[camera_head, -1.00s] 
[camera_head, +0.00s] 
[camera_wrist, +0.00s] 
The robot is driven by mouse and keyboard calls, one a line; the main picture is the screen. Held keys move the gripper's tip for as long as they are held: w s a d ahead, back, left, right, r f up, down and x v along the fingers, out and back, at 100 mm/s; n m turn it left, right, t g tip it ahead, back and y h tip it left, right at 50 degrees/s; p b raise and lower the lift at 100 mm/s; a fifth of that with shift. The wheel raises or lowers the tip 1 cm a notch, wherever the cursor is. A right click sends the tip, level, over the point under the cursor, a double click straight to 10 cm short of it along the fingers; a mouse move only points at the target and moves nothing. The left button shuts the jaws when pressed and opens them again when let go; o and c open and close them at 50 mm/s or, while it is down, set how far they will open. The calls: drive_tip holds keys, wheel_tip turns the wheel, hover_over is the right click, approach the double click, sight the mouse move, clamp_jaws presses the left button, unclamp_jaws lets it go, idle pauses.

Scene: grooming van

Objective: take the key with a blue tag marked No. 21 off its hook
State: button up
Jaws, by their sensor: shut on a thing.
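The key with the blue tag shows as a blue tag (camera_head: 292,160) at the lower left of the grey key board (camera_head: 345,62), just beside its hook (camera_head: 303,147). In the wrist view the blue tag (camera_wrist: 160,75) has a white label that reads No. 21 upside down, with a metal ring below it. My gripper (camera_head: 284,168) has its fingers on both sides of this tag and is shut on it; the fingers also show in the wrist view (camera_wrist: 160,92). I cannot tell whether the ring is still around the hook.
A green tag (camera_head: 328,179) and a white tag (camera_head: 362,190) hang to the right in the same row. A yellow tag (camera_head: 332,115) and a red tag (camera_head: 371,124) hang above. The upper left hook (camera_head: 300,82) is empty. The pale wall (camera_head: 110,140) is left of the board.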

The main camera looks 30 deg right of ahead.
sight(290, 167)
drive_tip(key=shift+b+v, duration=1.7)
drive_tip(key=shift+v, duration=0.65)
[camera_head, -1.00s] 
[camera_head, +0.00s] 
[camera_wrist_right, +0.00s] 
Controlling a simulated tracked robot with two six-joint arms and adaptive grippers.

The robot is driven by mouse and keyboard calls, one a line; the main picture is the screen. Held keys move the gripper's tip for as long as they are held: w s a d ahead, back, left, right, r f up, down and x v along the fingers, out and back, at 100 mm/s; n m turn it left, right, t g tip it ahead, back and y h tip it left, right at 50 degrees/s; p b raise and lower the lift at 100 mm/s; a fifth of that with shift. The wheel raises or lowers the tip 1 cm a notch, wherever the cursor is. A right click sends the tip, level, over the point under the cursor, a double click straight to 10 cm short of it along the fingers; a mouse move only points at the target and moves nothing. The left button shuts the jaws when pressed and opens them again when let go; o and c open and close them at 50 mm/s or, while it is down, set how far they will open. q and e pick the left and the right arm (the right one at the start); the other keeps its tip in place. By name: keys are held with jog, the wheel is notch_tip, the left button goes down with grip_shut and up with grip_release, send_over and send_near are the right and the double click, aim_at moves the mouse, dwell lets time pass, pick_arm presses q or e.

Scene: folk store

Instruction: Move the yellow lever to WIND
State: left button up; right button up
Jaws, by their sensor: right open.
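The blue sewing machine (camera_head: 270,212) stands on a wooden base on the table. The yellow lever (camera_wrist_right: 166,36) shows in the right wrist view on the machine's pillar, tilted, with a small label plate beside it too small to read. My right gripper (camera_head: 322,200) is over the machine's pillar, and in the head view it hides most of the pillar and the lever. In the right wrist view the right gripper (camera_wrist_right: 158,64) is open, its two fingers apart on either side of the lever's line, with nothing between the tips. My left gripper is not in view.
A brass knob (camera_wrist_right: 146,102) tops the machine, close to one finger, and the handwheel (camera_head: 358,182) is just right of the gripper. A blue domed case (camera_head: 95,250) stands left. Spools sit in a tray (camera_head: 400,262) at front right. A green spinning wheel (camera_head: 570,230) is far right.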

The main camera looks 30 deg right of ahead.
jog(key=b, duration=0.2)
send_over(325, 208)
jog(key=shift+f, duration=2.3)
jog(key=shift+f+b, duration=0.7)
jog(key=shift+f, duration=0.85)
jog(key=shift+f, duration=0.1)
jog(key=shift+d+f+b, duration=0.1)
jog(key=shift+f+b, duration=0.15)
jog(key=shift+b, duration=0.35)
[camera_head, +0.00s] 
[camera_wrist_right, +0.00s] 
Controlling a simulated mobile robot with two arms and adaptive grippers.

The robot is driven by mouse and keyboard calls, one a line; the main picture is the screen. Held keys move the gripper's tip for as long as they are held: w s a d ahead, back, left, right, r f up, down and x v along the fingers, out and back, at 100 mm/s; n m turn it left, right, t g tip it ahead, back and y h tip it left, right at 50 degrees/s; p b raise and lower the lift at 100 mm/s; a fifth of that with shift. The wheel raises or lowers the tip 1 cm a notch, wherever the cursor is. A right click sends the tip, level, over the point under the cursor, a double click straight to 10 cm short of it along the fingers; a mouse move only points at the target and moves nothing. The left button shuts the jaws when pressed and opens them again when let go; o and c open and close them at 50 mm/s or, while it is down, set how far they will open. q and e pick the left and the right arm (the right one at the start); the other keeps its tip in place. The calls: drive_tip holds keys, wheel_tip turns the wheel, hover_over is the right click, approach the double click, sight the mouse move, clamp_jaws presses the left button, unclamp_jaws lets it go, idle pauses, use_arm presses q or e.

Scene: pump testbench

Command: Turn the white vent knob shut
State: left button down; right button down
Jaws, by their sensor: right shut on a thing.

● Aim of the exercise:
Return the listing above in full, character for character.

● Output for this exercise:
[camera_head, -1.00s] 
[camera_head, +0.00s] 
[camera_wrist, +0.00s] 
The robot is driven by mouse and keyboard calls, one a line; the main picture is the screen. Held keys move the gripper's tip for as long as they are held: w s a d ahead, back, left, right, r f up, down and x v along the fingers, out and back, at 100 mm/s; n m turn it left, right, t g tip it ahead, back and y h tip it left, right at 50 degrees/s; p b raise and lower the lift at 100 mm/s; a fifth of that with shift. The wheel raises or lowers the tip 1 cm a notch, wherever the cursor is. A right click sends the tip, level, over the point under the cursor, a double click straight to 10 cm short of it along the fingers; a mouse move only points at the target and moves nothing. The left button shuts the jaws when pressed and opens them again when let go; o and c open and close them at 50 mm/s or, while it is down, set how far they will open. The calls: drive_tip holds keys, wheel_tip turns the wheel, hover_over is the right click, approach the double click, sight the mouse move, clamp_jaws presses the left button, unclamp_jaws lets it go, idle pauses.

Scene: grooming van

Objective: take the key with a blue tag marked No. 21 off its hook
State: button up
Jaws, by their sensor: shut on a thing.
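The key with the blue tag shows as a blue tag (camera_head: 292,160) at the lower left of the grey key board (camera_head: 345,62), just beside its hook (camera_head: 303,147). In the wrist view the blue tag (camera_wrist: 160,75) has a white label that reads No. 21 upside down, with a metal ring below it. My gripper (camera_head: 284,168) has its fingers on both sides of this tag and is shut on it; the fingers also show in the wrist view (camera_wrist: 160,92). I cannot tell whether the ring is still around the hook.
A green tag (camera_head: 328,179) and a white tag (camera_head: 362,190) hang to the right in the same row. A yellow tag (camera_head: 332,115) and a red tag (camera_head: 371,124) hang above. The upper left hook (camera_head: 300,82) is empty. The pale wall (camera_head: 110,140) is left of the board.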

The main camera looks 30 deg right of ahead.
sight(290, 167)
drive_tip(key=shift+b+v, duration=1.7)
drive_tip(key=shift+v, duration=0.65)
[camera_head, -1.00s] 
[camera_head, +0.00s] 
[camera_wrist_right, +0.00s] 
Controlling a simulated tracked robot with two six-joint arms and adaptive grippers.

The robot is driven by mouse and keyboard calls, one a line; the main picture is the screen. Held keys move the gripper's tip for as long as they are held: w s a d ahead, back, left, right, r f up, down and x v along the fingers, out and back, at 100 mm/s; n m turn it left, right, t g tip it ahead, back and y h tip it left, right at 50 degrees/s; p b raise and lower the lift at 100 mm/s; a fifth of that with shift. The wheel raises or lowers the tip 1 cm a notch, wherever the cursor is. A right click sends the tip, level, over the point under the cursor, a double click straight to 10 cm short of it along the fingers; a mouse move only points at the target and moves nothing. The left button shuts the jaws when pressed and opens them again when let go; o and c open and close them at 50 mm/s or, while it is down, set how far they will open. q and e pick the left and the right arm (the right one at the start); the other keeps its tip in place. By name: keys are held with jog, the wheel is notch_tip, the left button goes down with grip_shut and up with grip_release, send_over and send_near are the right and the double click, aim_at moves the mouse, dwell lets time pass, pick_arm presses q or e.

Scene: folk store

Instruction: Move the yellow lever to WIND
State: left button up; right button up
Jaws, by their sensor: right open.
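The blue sewing machine (camera_head: 270,212) stands on a wooden base on the table. The yellow lever (camera_wrist_right: 166,36) shows in the right wrist view on the machine's pillar, tilted, with a small label plate beside it too small to read. My right gripper (camera_head: 322,200) is over the machine's pillar, and in the head view it hides most of the pillar and the lever. In the right wrist view the right gripper (camera_wrist_right: 158,64) is open, its two fingers apart on either side of the lever's line, with nothing between the tips. My left gripper is not in view.
A brass knob (camera_wrist_right: 146,102) tops the machine, close to one finger, and the handwheel (camera_head: 358,182) is just right of the gripper. A blue domed case (camera_head: 95,250) stands left. Spools sit in a tray (camera_head: 400,262) at front right. A green spinning wheel (camera_head: 570,230) is far right.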

The main camera looks 30 deg right of ahead.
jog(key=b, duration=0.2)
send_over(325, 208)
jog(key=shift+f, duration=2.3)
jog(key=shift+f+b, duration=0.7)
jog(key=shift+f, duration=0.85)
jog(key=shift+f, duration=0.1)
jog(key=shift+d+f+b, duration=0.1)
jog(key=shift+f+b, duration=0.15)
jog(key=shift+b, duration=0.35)
[camera_head, +0.00s] 
[camera_wrist_right, +0.00s] 
Controlling a simulated mobile robot with two arms and adaptive grippers.

The robot is driven by mouse and keyboard calls, one a line; the main picture is the screen. Held keys move the gripper's tip for as long as they are held: w s a d ahead, back, left, right, r f up, down and x v along the fingers, out and back, at 100 mm/s; n m turn it left, right, t g tip it ahead, back and y h tip it left, right at 50 degrees/s; p b raise and lower the lift at 100 mm/s; a fifth of that with shift. The wheel raises or lowers the tip 1 cm a notch, wherever the cursor is. A right click sends the tip, level, over the point under the cursor, a double click straight to 10 cm short of it along the fingers; a mouse move only points at the target and moves nothing. The left button shuts the jaws when pressed and opens them again when let go; o and c open and close them at 50 mm/s or, while it is down, set how far they will open. q and e pick the left and the right arm (the right one at the start); the other keeps its tip in place. The calls: drive_tip holds keys, wheel_tip turns the wheel, hover_over is the right click, approach the double click, sight the mouse move, clamp_jaws presses the left button, unclamp_jaws lets it go, idle pauses, use_arm presses q or e.

Scene: pump testbench

Command: Turn the white vent knob shut
State: left button down; right button down
Jaws, by their sensor: right shut on a thing.

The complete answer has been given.